Sunday morning Ivo Welch explored whether the capital asset pricing models that we teach in our business schools actually predict future returns. He presented strong evidence that we should have little, if any, confidence that these models are useful for predicting returns over multiple year horizons. Yet, we teach these models for long-term capital budgeting and to make long-term investment plans. Some of what we teach ain’t so.

In the last session Brian Singer and Rob Arnott explained that to successfully invest we need more than models that extrapolate past data. Brian asserted that understanding how and why our future will differ from the past and monitoring marginal policy changes can help us with macro positioning of portfolios. Rob discussed his work on our demographic headwind, explaining why we should expect slower future economic growth and lower capital market returns than what we have experienced as normal over the past three decades. Also, as our intergenerational transfer payment systems become economically, or at least politically, unsustainable we should expect heightened political turmoil and increased market volatility.

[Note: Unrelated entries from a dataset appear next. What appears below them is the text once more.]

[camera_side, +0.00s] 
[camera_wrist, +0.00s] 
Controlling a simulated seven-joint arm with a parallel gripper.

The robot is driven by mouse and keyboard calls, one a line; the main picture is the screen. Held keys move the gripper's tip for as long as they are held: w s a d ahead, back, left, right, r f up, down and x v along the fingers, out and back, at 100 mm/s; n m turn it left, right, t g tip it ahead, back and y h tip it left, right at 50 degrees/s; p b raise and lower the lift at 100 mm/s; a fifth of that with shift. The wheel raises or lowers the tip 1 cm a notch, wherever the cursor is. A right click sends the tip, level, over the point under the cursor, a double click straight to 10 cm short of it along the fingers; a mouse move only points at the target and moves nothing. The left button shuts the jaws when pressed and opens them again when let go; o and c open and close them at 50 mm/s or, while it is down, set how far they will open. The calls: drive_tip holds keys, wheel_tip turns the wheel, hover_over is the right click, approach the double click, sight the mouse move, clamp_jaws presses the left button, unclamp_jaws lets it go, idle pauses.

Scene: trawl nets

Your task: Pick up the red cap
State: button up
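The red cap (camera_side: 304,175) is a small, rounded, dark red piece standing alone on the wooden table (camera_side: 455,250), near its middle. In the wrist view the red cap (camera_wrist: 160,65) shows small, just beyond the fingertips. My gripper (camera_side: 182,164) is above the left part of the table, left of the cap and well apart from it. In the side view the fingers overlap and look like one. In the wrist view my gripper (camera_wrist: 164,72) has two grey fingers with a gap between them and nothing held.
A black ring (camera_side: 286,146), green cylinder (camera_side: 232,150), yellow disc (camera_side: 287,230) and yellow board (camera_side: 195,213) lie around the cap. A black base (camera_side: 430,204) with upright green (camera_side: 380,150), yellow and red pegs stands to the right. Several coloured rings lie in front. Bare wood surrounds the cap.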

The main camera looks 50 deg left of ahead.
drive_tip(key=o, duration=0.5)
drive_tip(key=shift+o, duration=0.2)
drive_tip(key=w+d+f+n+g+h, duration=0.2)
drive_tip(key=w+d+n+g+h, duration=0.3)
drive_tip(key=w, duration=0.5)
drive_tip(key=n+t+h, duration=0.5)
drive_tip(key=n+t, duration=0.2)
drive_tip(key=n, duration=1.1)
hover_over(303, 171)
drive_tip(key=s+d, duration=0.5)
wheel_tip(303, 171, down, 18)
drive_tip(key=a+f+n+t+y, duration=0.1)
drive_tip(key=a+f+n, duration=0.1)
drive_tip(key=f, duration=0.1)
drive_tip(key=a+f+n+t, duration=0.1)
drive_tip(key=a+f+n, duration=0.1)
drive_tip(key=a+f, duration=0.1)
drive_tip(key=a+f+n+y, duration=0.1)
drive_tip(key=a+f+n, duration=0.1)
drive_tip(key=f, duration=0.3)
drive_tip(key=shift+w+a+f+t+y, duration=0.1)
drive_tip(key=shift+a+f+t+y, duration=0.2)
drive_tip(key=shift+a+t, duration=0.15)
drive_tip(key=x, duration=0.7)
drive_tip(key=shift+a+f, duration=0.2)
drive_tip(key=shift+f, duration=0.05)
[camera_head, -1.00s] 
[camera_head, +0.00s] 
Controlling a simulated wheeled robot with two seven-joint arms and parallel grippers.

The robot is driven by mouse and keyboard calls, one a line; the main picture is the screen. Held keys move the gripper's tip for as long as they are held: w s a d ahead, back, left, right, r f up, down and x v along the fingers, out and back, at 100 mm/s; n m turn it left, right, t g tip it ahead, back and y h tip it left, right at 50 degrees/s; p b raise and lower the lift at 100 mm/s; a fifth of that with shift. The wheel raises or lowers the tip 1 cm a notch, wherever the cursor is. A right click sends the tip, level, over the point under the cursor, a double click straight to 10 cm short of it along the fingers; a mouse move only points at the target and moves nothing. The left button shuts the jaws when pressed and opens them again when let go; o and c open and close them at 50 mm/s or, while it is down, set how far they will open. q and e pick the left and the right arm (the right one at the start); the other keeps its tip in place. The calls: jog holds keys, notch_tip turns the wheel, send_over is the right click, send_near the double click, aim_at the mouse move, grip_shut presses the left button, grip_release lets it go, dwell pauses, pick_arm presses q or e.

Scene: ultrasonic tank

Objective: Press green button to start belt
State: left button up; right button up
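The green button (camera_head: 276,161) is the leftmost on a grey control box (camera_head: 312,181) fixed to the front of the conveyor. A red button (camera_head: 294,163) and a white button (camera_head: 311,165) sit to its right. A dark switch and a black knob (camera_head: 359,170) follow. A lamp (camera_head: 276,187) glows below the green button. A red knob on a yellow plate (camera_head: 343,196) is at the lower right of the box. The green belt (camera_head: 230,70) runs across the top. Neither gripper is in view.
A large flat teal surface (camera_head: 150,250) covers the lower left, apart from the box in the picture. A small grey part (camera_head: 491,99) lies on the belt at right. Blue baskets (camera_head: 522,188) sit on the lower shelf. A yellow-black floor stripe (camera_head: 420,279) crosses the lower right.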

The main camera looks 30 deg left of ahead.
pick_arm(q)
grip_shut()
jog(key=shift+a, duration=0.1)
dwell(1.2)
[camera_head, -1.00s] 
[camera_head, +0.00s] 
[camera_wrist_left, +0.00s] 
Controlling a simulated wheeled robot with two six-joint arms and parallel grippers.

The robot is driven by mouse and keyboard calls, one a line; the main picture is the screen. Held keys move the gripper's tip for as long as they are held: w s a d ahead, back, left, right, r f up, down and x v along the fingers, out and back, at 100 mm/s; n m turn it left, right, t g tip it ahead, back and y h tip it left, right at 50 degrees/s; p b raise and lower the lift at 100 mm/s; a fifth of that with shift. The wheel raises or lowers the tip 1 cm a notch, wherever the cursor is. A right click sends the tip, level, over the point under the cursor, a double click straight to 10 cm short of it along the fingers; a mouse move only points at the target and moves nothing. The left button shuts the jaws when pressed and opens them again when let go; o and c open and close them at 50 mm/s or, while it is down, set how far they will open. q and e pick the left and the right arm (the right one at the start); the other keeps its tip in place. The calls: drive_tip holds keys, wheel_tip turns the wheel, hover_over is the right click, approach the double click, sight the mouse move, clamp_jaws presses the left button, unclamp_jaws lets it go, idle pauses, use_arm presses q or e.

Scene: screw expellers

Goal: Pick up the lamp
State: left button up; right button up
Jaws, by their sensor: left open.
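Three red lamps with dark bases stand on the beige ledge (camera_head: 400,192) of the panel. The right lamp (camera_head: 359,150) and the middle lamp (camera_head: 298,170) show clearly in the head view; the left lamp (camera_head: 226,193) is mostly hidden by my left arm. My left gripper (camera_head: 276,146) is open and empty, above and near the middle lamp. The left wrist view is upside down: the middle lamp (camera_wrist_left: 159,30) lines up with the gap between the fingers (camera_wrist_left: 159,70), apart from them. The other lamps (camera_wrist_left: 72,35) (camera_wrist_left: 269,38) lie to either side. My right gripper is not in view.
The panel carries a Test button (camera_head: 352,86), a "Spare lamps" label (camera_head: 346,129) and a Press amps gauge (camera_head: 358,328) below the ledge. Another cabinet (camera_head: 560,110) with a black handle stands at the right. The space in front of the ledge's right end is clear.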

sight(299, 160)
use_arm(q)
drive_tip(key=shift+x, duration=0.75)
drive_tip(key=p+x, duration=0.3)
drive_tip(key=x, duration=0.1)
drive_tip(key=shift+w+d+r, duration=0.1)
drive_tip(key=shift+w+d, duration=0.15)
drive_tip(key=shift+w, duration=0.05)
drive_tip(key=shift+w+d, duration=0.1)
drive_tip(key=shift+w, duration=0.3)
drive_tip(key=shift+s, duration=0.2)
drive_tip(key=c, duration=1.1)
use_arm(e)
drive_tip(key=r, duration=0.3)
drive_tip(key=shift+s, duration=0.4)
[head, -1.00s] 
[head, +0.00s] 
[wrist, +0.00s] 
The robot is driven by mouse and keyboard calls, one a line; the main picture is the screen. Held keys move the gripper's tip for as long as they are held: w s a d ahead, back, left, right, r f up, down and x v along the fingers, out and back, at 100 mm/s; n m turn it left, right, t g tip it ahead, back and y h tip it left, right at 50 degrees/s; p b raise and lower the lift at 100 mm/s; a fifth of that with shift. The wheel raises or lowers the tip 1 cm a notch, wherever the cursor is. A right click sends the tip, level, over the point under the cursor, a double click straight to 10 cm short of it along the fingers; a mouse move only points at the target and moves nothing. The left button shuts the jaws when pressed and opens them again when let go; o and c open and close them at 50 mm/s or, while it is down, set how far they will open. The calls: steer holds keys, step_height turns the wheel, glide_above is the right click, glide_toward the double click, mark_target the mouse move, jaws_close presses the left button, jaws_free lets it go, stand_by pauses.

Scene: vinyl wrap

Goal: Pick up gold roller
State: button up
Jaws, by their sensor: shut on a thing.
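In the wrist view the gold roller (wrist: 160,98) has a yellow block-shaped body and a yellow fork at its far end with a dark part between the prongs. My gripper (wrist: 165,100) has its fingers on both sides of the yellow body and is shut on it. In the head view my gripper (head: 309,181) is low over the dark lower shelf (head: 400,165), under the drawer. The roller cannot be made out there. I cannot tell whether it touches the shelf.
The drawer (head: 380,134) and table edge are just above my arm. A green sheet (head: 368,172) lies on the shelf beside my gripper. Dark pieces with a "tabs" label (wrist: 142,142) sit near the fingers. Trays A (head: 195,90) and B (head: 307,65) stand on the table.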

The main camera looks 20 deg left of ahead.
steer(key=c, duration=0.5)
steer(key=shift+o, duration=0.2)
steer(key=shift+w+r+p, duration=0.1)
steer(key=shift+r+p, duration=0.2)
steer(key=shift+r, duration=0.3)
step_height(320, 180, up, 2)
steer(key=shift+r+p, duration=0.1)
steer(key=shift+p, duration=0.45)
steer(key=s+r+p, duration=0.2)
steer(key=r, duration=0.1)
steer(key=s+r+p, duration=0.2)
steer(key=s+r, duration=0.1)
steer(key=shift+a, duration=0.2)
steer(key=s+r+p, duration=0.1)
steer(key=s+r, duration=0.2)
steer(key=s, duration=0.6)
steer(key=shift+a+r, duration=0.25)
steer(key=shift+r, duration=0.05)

Our clients and business partners pay us to be experts. They want to believe that we know more than we can. We are tempted to allow or even encourage this faith. Overconfidence is necessary for our business success. This year’s AP helped remind us that, not only is there much that we don’t know, but also that some of what we know ain’t so.

Endnotes

  1. Charles F. Kettering, 1937, “Research and Industry,” Scientific American, vol. 156, no. 5 (May):285–288.